## Recorded information
● ● ● ● ● ● ●

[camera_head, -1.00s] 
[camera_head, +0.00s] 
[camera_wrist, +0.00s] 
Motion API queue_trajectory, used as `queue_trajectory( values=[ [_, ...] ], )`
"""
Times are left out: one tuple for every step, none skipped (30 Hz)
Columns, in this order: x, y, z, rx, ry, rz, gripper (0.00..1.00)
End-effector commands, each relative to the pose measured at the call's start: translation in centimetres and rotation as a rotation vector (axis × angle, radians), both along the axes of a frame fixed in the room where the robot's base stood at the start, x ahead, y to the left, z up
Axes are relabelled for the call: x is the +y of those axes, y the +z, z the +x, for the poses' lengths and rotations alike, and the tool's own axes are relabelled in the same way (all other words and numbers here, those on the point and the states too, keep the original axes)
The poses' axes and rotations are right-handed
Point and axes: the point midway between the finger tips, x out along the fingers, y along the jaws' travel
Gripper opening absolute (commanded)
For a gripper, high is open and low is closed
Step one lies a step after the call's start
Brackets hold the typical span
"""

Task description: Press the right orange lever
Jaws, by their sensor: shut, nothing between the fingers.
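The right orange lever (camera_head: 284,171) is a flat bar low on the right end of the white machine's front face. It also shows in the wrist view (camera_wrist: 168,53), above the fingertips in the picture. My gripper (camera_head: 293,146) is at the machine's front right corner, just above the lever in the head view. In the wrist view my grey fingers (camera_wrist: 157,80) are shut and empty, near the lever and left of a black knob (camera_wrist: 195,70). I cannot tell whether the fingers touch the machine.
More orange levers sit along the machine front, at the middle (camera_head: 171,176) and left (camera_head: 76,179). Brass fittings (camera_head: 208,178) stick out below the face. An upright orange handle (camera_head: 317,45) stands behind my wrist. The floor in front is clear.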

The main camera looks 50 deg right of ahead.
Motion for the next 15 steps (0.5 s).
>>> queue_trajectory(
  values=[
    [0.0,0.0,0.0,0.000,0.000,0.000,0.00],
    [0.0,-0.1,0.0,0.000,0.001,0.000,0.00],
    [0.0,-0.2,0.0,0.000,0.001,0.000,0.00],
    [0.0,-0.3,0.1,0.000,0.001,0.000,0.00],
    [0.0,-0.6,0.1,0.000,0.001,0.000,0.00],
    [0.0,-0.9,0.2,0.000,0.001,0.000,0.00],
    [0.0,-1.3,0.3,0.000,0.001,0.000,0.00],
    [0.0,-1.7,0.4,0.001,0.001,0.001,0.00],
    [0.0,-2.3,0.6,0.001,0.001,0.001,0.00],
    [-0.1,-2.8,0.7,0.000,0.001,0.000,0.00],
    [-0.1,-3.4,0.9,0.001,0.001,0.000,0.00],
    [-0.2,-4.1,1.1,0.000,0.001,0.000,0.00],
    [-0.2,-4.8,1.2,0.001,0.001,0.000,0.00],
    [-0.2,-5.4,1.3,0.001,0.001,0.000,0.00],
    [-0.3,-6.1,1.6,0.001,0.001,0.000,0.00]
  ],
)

● ● ● ● ● ● ●

Give the count of lines in the data shown above that contain "poses", and nothing else.

2